The Avrami constant, $n_A$, is traditionally defined as the dimensionality of growth of adsorption [41], in which the $n_A$ values of 2, 3, and 4 account for one-dimensional, two-dimensional, and three-dimensional growth respectively. An $n_A$ value of 1 reduces the model to a pseudo-first order reaction and indicates that the probability of adsorption is equal at all sites [42]. Fractional values of the Avrami constant were seen at low temperatures, with $n_A$ values of 0.460 at 25 °C, 0.459 at 35 °C, and 0.318 at 55 °C. The fractional order of the Avrami constant suggests a complexity to the reaction process. Avrami constant values less than the integer value indicates that it follows the integer growth rate but that the adsorption rate decreases over time [43].

For the reaction to continue at the initial rate, the ability of CO₂ molecules to reach active sites must be constant. During the capture process, the dissipation of the PEI layer decreases due to a cross-linking affect occurring within the film. This is shown in Figure S7 using a 500 nm PEI film. As mentioned earlier, two amines are required (under dry conditions) to react to form one carbamate and the resultant stiffening of the polymer may play a role in the diffusion of CO₂ to further active sites. Figure S7 also shows a difference in rate occurs when comparing decreasing dissipation and frequency values, where the frequency change occurs more rapidly than the dissipation change.

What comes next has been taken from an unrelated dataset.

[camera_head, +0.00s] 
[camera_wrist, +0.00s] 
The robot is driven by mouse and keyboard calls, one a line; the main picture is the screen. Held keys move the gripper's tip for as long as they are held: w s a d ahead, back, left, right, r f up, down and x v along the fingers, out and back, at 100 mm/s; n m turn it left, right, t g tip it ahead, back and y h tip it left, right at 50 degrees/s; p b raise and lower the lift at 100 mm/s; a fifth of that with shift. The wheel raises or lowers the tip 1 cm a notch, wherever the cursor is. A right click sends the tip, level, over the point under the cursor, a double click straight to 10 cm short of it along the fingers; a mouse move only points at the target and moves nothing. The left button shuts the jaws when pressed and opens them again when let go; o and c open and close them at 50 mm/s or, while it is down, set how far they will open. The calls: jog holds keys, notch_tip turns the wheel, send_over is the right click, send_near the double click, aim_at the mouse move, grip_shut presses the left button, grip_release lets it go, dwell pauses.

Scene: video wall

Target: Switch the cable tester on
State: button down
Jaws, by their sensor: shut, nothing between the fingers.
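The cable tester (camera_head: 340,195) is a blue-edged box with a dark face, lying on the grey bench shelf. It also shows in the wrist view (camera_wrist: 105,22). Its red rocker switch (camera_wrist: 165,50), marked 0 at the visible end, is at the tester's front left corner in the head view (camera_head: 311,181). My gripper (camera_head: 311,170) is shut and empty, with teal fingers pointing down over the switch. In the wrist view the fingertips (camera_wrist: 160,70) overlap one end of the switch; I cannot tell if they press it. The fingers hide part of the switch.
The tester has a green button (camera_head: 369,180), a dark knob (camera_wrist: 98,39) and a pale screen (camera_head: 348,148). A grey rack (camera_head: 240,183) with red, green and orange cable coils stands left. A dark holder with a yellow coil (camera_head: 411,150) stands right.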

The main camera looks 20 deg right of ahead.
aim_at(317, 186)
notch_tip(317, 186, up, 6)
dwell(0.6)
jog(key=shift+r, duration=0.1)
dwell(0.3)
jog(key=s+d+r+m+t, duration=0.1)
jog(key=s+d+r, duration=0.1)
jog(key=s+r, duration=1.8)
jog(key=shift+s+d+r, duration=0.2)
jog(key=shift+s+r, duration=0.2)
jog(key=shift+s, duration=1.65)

An Avrami constant less than 1 at low temperatures suggests that the inhibition of CO₂ to amine sites plays an important role in the overall CO₂ capture. The $n_A$ value decreases as temperature increases. At 55 °C, the total capture increases because the PEI is more mobile, such that more CO₂ can penetrate and react with amine sites. A decreasing $n_A$ value with increasing temperature has been shown to indicate an adsorption process which is less dominated by diffusional processes [44]. A $n_A$ value of 1.101 was obtained at 80 °C. This indicates that the reaction process undergoes a change in adsorption mechanism. A value close to 1 matches the good fitting determined using the pseudo-first order model at this condition. At this temperature, the theory that the reaction transitions from a diffusion limited process to a kinetic limited process is affirmed because of this $n_A$ value, as it indicates equal chance to adsorb at all sites and this can only be achieved when diffusional limitations are removed.

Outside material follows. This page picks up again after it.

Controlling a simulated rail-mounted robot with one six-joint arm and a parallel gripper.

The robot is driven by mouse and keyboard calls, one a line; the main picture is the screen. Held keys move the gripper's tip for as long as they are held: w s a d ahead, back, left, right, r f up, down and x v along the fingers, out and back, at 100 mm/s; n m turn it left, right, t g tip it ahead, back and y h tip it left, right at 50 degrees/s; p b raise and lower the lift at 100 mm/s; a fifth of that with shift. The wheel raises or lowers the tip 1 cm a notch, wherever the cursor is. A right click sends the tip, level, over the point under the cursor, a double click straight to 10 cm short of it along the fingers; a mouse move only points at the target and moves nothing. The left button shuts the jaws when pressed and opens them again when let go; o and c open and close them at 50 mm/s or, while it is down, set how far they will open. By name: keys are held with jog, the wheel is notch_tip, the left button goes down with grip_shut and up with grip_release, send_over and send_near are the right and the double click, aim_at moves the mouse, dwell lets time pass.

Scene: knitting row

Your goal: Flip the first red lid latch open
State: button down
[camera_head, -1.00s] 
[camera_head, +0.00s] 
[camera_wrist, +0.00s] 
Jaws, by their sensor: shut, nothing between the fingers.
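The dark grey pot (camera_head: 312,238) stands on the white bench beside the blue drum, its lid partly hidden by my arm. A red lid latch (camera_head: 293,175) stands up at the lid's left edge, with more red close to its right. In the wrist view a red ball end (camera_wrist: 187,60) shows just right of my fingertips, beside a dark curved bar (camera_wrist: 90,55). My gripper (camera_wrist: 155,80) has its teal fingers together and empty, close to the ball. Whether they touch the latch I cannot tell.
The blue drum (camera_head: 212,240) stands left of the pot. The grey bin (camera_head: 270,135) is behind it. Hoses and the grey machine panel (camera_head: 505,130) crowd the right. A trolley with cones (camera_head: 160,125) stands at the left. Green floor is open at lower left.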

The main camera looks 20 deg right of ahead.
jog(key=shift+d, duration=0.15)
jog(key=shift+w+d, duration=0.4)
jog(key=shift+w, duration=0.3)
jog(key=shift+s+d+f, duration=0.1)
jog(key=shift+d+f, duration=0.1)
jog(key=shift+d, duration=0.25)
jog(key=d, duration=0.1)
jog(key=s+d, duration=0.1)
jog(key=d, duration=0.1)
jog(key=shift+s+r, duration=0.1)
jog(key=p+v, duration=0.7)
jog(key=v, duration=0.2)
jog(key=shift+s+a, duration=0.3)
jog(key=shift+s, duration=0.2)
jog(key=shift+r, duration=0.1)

The fittings for all other tested films using a 5 % CO₂ feed are shown in Figure S8 and using a 0.04 % CO₂ feed are shown in Figure S9. The model parameters for these fittings are shown in Table S2. Similar trends between pseudo-first order and Avrami fittings were seen at all testing conditions. A few trends were seen and are highlighted. Similar to the results shown for the 100 nm film, $k_f$ increased with temperature for all film thickness and both CO₂ concentrations. $k_f$ also increased as film thickness decreased at all temperatures and both CO₂ concentrations. This agrees with the analysis that as film thickness decreases, diffusional resistance also decreases. Increased ability of CO₂ to reach amine sites results in faster reaction rates, and $k_f$ values were predominately higher for capture using 0.04 % CO₂ than 5 % CO₂ for all film thicknesses, especially at 55 °C. This condition resulted in the step-like capture profile that was seen at 80 °C with the 5 % CO₂ feed.

4. Conclusions

The CO₂ capture capacity and efficiency of PEI thin films was evaluated as a function of film thickness, CO₂ concentration, and temperature. Tandem QCM and PM-IRRAS provided CO₂ capture capacity and IR spectra analysis which confirmed carbamate formation upon CO₂ exposure. Film thickness plays an important role in determining amine efficiency. Thicker PEI films (100 nm) achieved higher total CO₂ capture but lower amine efficiency than thinner films (10 nm). Thicker films have less accessible amines than thinner films due to added diffusional resistance. Two distinct capture regimes were measured by varying CO₂ concentration from 5 % CO₂ to 0.04 % (400 ppm) CO₂. Capture using films <50 nm is dependent on CO₂ concentration and is limited by CO₂ availability. At DAC conditions, these films had identical normalized capture at 25 °C. These results are beneficial for the design of future sorbent materials. Achieving a comparably uniform film thickness within an impregnated sorbent material will be challenging. The design principles outlined in this work extend beyond current supports and further the understanding of how controlling PEI impregnation can be utilized to enhance sorbent systems. A 50 nm film thickness is optimal if maximizing both total capture and amine efficiency is desired. As film thickness increases to 100 nm, capture is limited by amine accessibility, decreasing amine efficiency even though total capture increases. Temperature alters capture profiles as changes to both diffusion and reaction kinetics impact CO₂ capture capacity. At high temperatures (80 °C) capture matches first-order reaction kinetics when using a high CO₂ concentration feed (5 % CO₂). No capture was measured using DAC conditions at elevated temperatures as the exothermic nature of the carbamate reaction and the lower concentration of CO₂ resulted in unfavorable reaction conditions. Maximum capture was achieved at 35 °C for DAC CO₂ concentrations, suggesting that DAC installations in warm climates are suitable when using impregnated PEI sorbents. These results stress the importance of analyzing CO₂ capture at relevant testing conditions (5–10 % CO₂ for simulated flue gas and 0.04 % CO₂ for DAC) as concentration can greatly impact the evaluation of sorbent materials.